■ **Excerpt from a dataset**
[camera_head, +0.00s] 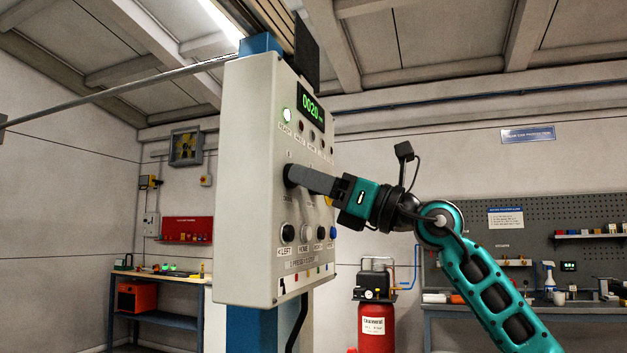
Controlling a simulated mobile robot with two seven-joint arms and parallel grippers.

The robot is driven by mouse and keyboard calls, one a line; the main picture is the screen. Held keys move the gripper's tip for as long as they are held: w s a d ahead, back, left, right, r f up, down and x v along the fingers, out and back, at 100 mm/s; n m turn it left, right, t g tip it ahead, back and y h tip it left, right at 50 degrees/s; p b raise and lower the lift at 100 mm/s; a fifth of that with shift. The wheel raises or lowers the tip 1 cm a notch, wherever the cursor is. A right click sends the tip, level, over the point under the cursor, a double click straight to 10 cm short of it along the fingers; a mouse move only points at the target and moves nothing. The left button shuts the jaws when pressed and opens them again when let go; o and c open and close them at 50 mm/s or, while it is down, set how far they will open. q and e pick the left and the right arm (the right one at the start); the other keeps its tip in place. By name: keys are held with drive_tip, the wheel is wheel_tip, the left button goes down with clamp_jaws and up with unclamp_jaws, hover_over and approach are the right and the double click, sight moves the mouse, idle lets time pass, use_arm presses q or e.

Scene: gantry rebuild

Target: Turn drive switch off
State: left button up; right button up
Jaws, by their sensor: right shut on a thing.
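The grey control box (247,190) hangs in the middle of the head view, with its button face turned to the right. The drive switch (291,175) is a dark round knob at mid-height on that face, mostly hidden by the gripper. My right gripper (302,178) reaches in from the right and is shut on the knob. The fingers hide the knob's pointer and most of its label. My left gripper is not in view.
Dark buttons (288,233) sit in a row below the knob, close under the gripper. A blue column (256,331) stands behind the box. A red tank (375,327), a workbench (560,309) and a shelf table (160,318) stand farther back. Open air surrounds my right arm.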

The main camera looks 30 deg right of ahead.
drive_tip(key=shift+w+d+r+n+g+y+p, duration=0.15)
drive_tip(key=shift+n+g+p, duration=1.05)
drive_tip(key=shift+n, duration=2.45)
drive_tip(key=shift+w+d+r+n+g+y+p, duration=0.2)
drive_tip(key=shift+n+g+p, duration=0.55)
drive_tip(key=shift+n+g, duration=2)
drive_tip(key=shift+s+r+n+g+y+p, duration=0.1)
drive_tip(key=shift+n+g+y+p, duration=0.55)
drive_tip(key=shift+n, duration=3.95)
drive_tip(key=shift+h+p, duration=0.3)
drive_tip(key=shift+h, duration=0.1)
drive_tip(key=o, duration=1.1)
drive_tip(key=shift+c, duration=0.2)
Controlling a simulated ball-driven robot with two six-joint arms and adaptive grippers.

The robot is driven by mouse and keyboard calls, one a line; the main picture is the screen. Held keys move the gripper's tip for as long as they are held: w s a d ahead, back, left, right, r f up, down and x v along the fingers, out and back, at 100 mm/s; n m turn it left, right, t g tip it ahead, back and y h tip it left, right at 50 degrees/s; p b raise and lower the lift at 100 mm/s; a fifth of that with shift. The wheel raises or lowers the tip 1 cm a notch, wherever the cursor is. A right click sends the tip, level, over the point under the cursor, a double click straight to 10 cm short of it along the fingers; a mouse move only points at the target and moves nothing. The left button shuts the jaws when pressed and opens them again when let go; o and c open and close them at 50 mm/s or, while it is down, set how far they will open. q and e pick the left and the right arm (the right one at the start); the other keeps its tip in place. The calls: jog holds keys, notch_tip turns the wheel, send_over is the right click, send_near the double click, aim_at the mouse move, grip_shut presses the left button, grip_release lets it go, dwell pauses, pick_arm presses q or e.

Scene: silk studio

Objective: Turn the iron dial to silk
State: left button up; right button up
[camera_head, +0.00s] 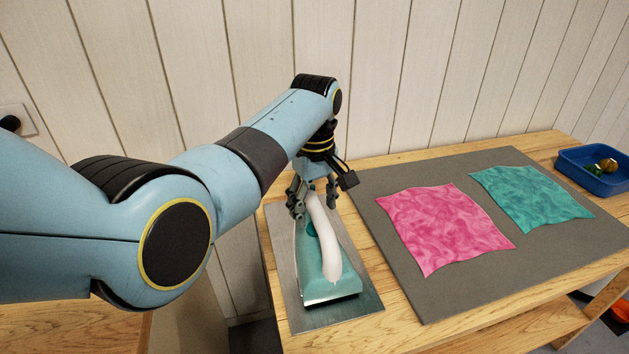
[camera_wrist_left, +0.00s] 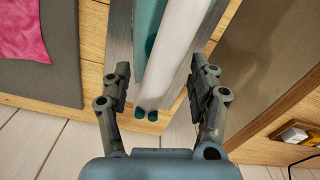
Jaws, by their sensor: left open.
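The iron (camera_head: 325,281) has a teal body and a white handle, and rests on a metal plate (camera_head: 359,304) at the table's left end. A dark teal disc that looks like the dial (camera_head: 311,230) shows beside the handle; its marks are too small to read. My left gripper (camera_head: 314,203) is open above the iron's far end, its fingers on either side of the handle. In the left wrist view, the white handle (camera_wrist_left: 175,50) runs between the open fingers (camera_wrist_left: 160,68), with no clear contact. My right gripper is not in view.
A grey mat (camera_head: 394,275) right of the plate holds a pink silk cloth (camera_head: 445,225) and a teal cloth (camera_head: 530,198). A blue tray (camera_head: 590,181) with small round items stands at the far right. A panelled wall (camera_head: 400,80) rises close behind the table.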

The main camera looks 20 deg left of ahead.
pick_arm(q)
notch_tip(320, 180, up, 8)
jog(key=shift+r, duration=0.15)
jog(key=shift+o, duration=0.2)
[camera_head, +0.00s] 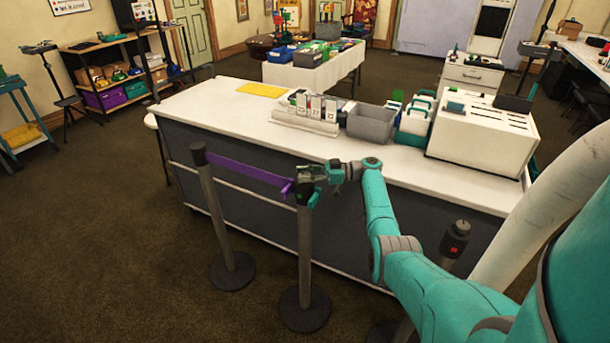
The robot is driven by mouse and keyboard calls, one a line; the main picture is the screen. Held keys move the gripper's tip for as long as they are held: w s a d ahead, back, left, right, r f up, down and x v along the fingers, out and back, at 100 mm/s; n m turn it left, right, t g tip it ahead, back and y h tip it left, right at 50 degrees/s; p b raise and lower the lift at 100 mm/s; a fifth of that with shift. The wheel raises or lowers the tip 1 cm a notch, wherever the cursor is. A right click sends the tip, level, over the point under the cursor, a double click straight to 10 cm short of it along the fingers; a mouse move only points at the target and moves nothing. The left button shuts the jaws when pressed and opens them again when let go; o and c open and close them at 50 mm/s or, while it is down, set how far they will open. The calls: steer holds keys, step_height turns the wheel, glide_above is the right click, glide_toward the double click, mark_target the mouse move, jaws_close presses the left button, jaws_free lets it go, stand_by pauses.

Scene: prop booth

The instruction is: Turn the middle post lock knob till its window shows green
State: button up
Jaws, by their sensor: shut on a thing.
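The middle post (305,255) stands upright on a round dark base in front of the counter. My gripper (312,177) is at its head, reaching in from the right, and is shut on the lock knob there. The fingers cover the knob, and I cannot tell the window's colour; a small green patch shows just below the fingers. A purple belt (245,173) runs from the left post (214,215) to the middle post's head. The right post (455,240) has a dark head with a red patch and stands partly behind my arm.
A white-topped counter (215,110) runs close behind the posts. It carries a grey bin (371,124), a card rack (305,118) and a white slotted box (478,140). Open carpet (110,250) lies to the left.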

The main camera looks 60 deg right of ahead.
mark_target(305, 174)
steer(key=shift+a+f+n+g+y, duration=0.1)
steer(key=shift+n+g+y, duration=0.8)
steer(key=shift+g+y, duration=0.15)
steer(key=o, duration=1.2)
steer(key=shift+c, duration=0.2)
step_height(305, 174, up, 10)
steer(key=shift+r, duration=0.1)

■ **WORK INSTRUCTIONS**
Write out an exact copy of the listing, first line through the line containing "Controlling a simulated mobile", with the pictures left out.

■ **ANSWER TO THE EXERCISE**
[camera_head, +0.00s] 
Controlling a simulated mobile robot with two seven-joint arms and parallel grippers.

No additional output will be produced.